Clients could lose their Social Security benefits
Clients could lose a portion of their Social Security benefits if they file while still working, according to an article on Motley Fool. Lower-earning spouses who took time off to raise children or care for an aging parent may not get a benefit based on the taxes they paid into the system. Additionally, retirees are likely to get reduced benefits after 2034, when Social Security trust funds are expected to run out of money, according to an expert.

Top regrets of retired clients
About 55% of retirees have regrets about the way they planned for their golden years, according to a recent study. Individuals reported depending too much on Social Security for income, while others said they should have paid down their debt by the time they retired, according to an article in The Washington Post. Many retirees said they did not save enough to secure retirement, according to the study.

3 year-end IRA and 401(k) moves
Retirees who are 70 1/2 and older should ensure that they take the required minimum distribution from their traditional 401(k) and IRA by the year's end, according to an article in Forbes. Those who consider donating to charity have the option of making a direct donation from their IRAs using qualified charitable distribution, which is a tax-efficient strategy, as the donated amount will be counted toward their RMD but will be excluded from taxation. Maxing out 401(k) and IRA contributions is another tax-saving option to consider before the year ends.

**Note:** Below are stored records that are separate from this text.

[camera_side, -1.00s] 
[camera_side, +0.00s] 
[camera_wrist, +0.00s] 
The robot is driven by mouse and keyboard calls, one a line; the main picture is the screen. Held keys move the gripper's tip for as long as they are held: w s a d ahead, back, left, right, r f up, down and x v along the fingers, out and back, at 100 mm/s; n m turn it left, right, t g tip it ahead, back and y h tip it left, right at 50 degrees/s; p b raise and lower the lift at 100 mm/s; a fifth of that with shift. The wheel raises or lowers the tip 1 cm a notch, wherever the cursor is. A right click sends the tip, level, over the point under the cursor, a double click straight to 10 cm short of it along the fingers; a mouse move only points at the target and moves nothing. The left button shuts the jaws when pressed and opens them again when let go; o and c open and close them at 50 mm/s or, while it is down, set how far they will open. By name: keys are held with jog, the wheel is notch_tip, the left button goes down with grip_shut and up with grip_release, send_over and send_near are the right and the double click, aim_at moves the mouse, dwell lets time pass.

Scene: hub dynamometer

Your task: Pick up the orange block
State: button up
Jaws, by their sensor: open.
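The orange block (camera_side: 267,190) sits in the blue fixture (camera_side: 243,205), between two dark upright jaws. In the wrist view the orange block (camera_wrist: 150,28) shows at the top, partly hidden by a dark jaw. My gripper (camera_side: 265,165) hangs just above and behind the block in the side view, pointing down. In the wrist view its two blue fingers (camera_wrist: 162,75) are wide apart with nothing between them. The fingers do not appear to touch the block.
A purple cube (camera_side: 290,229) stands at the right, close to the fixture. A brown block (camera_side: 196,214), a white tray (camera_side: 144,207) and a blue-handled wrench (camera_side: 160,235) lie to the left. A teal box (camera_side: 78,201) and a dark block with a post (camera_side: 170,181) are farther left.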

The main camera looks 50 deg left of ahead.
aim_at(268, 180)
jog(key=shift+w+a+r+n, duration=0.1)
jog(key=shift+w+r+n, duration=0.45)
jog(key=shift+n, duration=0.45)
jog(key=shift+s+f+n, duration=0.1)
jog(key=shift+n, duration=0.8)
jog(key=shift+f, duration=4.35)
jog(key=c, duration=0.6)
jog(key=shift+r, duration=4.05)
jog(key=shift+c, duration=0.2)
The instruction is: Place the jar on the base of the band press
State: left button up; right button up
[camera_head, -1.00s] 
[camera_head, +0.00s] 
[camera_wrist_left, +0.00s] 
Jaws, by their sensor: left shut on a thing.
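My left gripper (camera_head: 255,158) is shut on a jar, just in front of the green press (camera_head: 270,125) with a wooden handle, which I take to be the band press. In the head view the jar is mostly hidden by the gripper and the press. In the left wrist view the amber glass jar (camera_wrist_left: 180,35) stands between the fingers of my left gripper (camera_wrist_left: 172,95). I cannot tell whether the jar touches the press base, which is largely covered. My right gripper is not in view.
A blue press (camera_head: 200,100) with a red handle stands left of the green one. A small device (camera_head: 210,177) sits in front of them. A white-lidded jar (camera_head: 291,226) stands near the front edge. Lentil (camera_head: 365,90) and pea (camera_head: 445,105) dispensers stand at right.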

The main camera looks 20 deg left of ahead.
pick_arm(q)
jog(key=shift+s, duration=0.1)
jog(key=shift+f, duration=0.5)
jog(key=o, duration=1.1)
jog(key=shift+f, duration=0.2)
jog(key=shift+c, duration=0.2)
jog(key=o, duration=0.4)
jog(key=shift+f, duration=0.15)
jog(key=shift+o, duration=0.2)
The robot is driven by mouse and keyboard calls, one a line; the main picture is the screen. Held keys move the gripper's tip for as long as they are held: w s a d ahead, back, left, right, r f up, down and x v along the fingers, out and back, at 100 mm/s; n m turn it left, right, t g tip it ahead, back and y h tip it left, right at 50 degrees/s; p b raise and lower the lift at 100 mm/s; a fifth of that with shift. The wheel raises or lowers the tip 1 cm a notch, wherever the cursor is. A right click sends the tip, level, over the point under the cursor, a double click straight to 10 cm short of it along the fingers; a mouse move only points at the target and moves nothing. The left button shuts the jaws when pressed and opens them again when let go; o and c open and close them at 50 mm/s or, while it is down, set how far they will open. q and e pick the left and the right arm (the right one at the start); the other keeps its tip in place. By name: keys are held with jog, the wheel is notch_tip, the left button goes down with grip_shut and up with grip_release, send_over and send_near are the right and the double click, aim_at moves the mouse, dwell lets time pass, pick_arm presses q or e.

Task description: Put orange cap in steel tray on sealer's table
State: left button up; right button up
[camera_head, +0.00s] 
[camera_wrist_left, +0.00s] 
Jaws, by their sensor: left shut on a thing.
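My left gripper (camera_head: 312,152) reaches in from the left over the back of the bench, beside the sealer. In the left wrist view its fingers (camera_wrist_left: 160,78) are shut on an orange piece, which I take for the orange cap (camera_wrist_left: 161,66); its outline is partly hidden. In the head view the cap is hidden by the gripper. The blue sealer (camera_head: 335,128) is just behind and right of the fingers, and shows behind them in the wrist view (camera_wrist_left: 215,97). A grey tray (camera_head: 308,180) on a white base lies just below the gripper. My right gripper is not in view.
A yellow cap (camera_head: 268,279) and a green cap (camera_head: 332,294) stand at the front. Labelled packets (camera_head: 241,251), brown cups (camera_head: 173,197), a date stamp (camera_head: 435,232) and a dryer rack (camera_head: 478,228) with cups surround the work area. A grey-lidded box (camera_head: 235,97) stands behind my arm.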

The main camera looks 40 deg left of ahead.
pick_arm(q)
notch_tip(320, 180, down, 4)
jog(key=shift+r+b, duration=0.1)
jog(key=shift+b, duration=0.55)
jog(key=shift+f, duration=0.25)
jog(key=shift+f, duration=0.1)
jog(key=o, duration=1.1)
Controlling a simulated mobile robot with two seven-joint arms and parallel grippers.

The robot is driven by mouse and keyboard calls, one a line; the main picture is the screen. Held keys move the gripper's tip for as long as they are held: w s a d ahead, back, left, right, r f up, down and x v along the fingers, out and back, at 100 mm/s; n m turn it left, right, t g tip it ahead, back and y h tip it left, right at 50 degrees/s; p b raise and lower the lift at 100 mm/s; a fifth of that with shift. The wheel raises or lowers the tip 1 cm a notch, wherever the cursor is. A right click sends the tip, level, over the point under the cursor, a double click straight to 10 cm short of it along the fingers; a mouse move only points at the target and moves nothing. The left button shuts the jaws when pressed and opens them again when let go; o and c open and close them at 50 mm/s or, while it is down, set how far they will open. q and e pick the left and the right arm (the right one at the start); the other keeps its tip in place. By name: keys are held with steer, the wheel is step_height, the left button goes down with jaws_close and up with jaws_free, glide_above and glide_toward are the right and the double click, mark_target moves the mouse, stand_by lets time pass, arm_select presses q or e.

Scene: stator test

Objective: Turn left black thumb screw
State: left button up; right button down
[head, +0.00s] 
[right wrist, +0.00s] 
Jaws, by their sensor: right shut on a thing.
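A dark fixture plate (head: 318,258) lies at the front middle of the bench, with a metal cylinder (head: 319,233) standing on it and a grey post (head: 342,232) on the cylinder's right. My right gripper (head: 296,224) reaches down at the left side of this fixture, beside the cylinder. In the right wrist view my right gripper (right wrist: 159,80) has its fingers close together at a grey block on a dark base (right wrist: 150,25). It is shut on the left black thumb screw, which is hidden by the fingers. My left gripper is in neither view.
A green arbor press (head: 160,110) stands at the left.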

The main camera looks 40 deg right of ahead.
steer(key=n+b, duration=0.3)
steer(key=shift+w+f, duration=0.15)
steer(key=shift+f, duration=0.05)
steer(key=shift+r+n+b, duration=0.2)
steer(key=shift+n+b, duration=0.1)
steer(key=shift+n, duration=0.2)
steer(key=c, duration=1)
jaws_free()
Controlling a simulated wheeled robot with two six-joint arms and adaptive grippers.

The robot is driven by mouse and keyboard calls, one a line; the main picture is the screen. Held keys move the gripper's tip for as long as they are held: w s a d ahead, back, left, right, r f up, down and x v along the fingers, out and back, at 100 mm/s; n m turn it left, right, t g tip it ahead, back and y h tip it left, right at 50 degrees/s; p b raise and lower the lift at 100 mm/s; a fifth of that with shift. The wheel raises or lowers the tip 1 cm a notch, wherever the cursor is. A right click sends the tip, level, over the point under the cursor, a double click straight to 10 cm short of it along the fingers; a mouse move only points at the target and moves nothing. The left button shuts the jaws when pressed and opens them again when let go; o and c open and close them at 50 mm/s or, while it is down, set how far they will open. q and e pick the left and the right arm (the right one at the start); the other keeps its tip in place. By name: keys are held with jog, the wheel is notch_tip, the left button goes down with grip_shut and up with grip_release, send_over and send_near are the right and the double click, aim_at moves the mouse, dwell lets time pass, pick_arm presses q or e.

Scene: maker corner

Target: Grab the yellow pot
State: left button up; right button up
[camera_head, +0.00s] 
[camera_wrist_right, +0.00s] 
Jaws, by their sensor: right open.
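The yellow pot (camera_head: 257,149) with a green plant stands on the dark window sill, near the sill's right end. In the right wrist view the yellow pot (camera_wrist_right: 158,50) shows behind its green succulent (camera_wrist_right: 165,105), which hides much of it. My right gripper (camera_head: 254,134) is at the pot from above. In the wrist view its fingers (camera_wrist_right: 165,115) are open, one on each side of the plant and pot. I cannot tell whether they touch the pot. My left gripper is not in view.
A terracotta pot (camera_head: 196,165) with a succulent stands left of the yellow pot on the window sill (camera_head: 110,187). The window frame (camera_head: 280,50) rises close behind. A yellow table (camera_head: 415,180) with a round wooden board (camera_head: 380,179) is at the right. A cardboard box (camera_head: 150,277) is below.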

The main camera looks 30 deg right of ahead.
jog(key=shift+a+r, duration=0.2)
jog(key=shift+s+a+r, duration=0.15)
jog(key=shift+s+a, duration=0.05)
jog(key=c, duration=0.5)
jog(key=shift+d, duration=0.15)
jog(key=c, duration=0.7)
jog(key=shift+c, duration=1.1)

How your client can (efficiently) withdraw money from retirement accounts
Conventional wisdom dictates that retirees who need to generate income from their portfolio should draw from taxable accounts first before tapping their tax-deferred and Roth accounts, according to this article on TheStreet. However, this approach could result in larger income taxes, one advisor says. This strategy also does not account for the tax circumstances of both retirees and their heirs, the expert adds.

This article originally appeared in Financial Planning.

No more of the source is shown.